When it comes to credit, obtaining credit, bad credit and so on there are many misconceptions and myths.  We set out to bust some of these myths and give you some useful information that could help you to obtain and manage credit.

Previous occupants may affect my credit rating

These days it doesn’t make any difference whether the previous owners or tenants of your current property were made bankrupt or whether they were multi-millionaires.  Lenders just want to know about your repayment history, how much you owe and whether you can afford to pay them back on time.  If you have only lived at your current address for a short period of time however, they will want to know about your previous address for their records.  As long as you never shared a financial connection with the previous occupants you are not linked in any way.

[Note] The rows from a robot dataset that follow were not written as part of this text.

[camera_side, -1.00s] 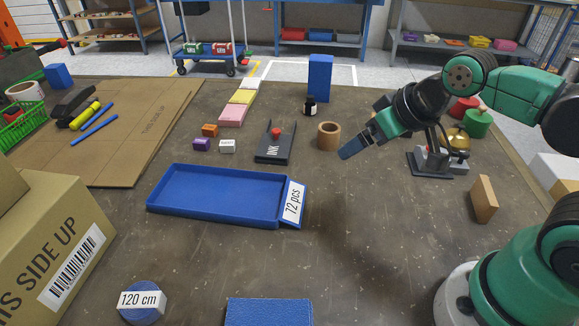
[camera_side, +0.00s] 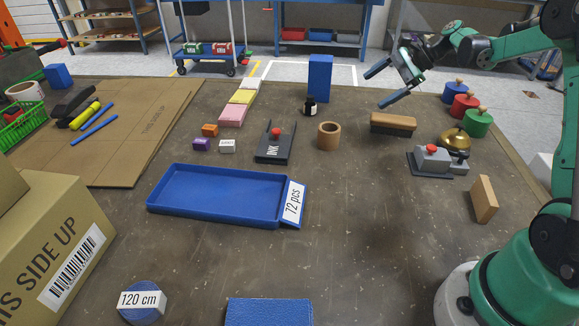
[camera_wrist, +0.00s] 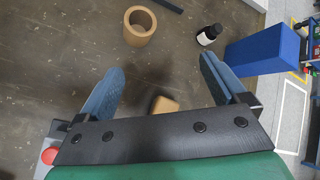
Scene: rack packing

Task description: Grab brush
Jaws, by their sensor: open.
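The brush (camera_side: 393,121), a wooden block with dark bristles below, lies on the table right of the wooden ring. My gripper (camera_side: 377,90) is open and empty, held above the table and above the brush in the side view. In the wrist view, one end of the brush (camera_wrist: 164,104) shows just in front of the gripper's crossbar, between the two blue fingers (camera_wrist: 162,68). The rest of it is hidden behind my gripper.
A wooden ring (camera_side: 329,136), a small black bottle (camera_side: 310,106) and a tall blue block (camera_side: 320,78) stand left of the brush. A grey device with a red button (camera_side: 432,157), a brass bell (camera_side: 454,142) and knobbed weights (camera_side: 476,122) stand right.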

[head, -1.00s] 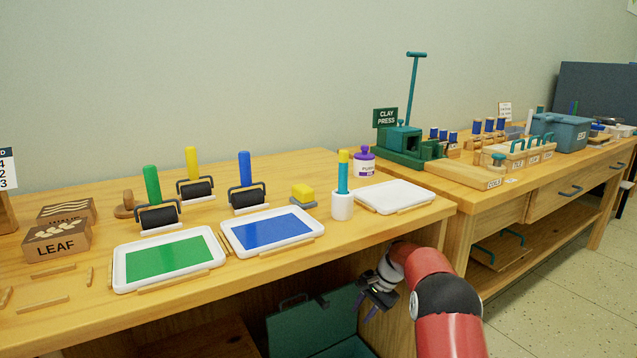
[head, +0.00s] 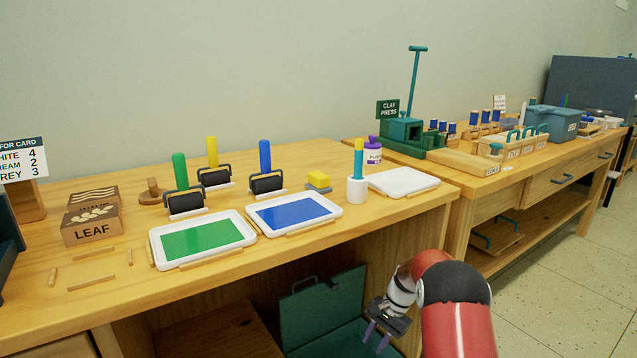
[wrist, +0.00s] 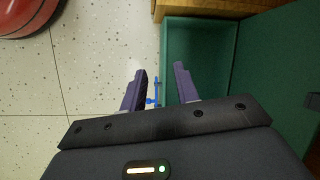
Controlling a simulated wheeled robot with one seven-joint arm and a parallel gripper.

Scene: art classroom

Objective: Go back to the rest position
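My red and black arm reaches in from the lower right of the head view. My gripper (head: 378,337) is in front of the table, below the tabletop, pointing down. In the wrist view its two purple fingers (wrist: 160,92) stand apart with nothing between them. Beyond the fingers lie the pale floor (wrist: 110,70) and the edge of a green open box (wrist: 200,60). A small blue object (wrist: 153,101) shows between the fingertips, lower down; I cannot tell what it is.
The wooden table (head: 350,235) holds a green tray (head: 204,240), a blue tray (head: 293,213), a white tray (head: 403,182), rollers and a LEAF block (head: 91,227). A green box (head: 322,307) with its lid up stands below. A second table (head: 560,195) is at right.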

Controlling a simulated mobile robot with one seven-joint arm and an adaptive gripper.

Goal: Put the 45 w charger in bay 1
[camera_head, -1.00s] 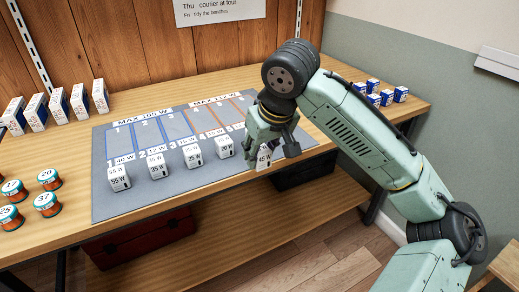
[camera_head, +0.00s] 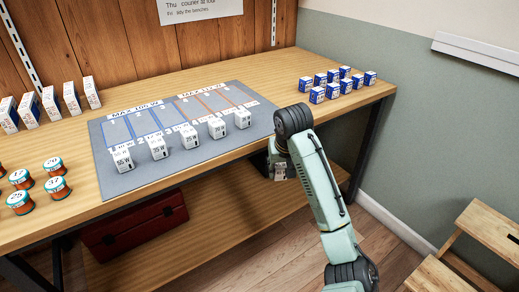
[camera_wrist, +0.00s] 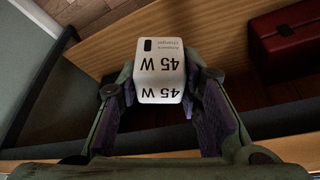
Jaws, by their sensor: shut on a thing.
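The 45 W charger (camera_wrist: 160,68) is a white block with "45 W" printed on two faces, upside down in the wrist view. My gripper (camera_wrist: 158,95) is shut on it, one finger on each side. In the head view my gripper (camera_head: 278,166) is beyond the bench's front edge, right of the mat, with the charger (camera_head: 279,173) mostly hidden. The grey mat (camera_head: 140,182) has blue-outlined bays at left and orange-outlined ones at right. Bay 1 (camera_head: 116,133) is the leftmost blue one and looks empty.
Several white chargers (camera_head: 157,147) stand in a row along the mat's front. Orange-and-teal tubs (camera_head: 56,187) and upright boxes (camera_head: 50,103) are at left. Small blue-and-white boxes (camera_head: 333,88) stand at back right. A red case (camera_head: 133,226) is on the lower shelf; a wooden stool (camera_head: 480,235) is at right.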

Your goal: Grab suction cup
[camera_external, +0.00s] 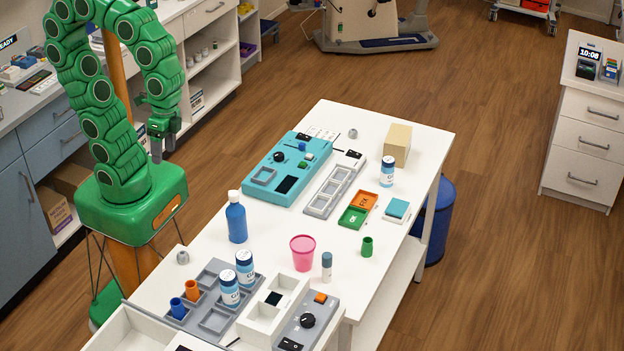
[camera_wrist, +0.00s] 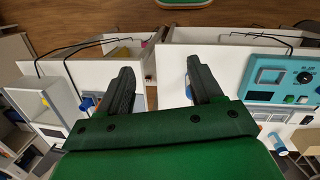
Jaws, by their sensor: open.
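I cannot tell for sure which thing is the suction cup. Two small grey rounded pieces could be it: one grey piece (camera_external: 182,257) at the left edge of the white table, and another grey piece (camera_external: 352,133) near its far edge. My gripper (camera_external: 163,153) hangs open and empty, fingers down, left of the table and above its height, apart from both pieces. In the wrist view my gripper (camera_wrist: 159,66) shows two dark fingers spread wide with nothing between them. I cannot make out either grey piece in the wrist view.
The white table (camera_external: 410,237) holds a teal panel (camera_external: 262,157), a blue bottle (camera_external: 236,222), a pink cup (camera_external: 302,252), a grey tray (camera_external: 215,319), pill bottles and a wooden block (camera_external: 397,138). A blue bin (camera_external: 436,220) stands beside it. Cabinets line the left.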

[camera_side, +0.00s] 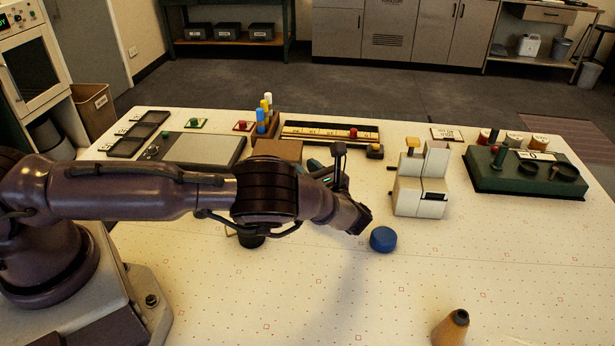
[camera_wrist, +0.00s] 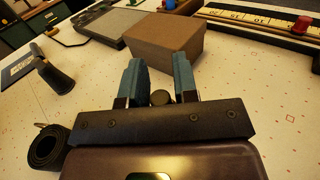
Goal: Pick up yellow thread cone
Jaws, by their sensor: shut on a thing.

You can only have one credit score

It’s amazing how lending criteria differs between lenders.  One lender might be willing to give you a mortgage or loan whilst another might turn you down flat.  Each individual lender, on the high street, or otherwise uses different credit scores and ratings to determine whether they are willing to lend to you or not.  Lenders may also use different scores for different products.  For example, the lending criteria they use for mortgages and personal loans may differ hugely and just because you were accepted for a loan doesn’t mean you’ll be accepted for a mortgage.  Your credit history also changes over time.  If you missed a credit card repayment last month then your score could significantly decrease.

Past debts don’t count within my credit rating

In most cases past debts will stay with you for a long time especially if you have had problems meeting repayments.  CCJs, defaults, IVAs and bankruptcy stay on your credit record for a minimum of 6 years and even one missed payment can stay on your record for at least 36 months.  That’s why it’s so important to keep up repayments with all of your creditors as problems repaying can affect your ability to obtain more credit in the future.

Lenders prefer you to have lots of credit and past debts

The main thing that lenders are interested in is whether you are able to meet the repayments on what they lend you.   If you have lots of credit cards, store cards, a mortgage and a loan the lender will add up the amount of credit you have available to you and assess whether you can afford any further credit.  If you have a credit card with a £1000 limit that you have never used, the lender will still count this as credit you are using and this will affect your score.  All credit, whether used or not, will be used to assess your rating.

If you have no credit or past credit history, you can get the best deals

Actually the reverse is true.  Lenders want to know how you handle credit and the best way they can see this is through past or current agreements. If you have no debt or credit history on your account lenders may be less willing to lend to you.  A few well managed credit or store cards on your account can count in your favour.

Repaying your credit cards in full decreases your score

We’ve no idea where this one came from!  Making payments on your credit card whether full payment or minimum payment will help to improve or maintain your score.  However, making payments in full can help to improve your score more as you are proving that you can afford and manage the available credit very well.

If you are contemplating buying a property or taking out a loan for home improvements you should check out your credit rating first.  Remember, each search on your credit file leaves a footprint and the more footprints you have can alert lenders.  They may think you are being turned down all over the place and therefore be less inclined to accept you.  Research the best deals, check out your credit report and take care when applying for credit.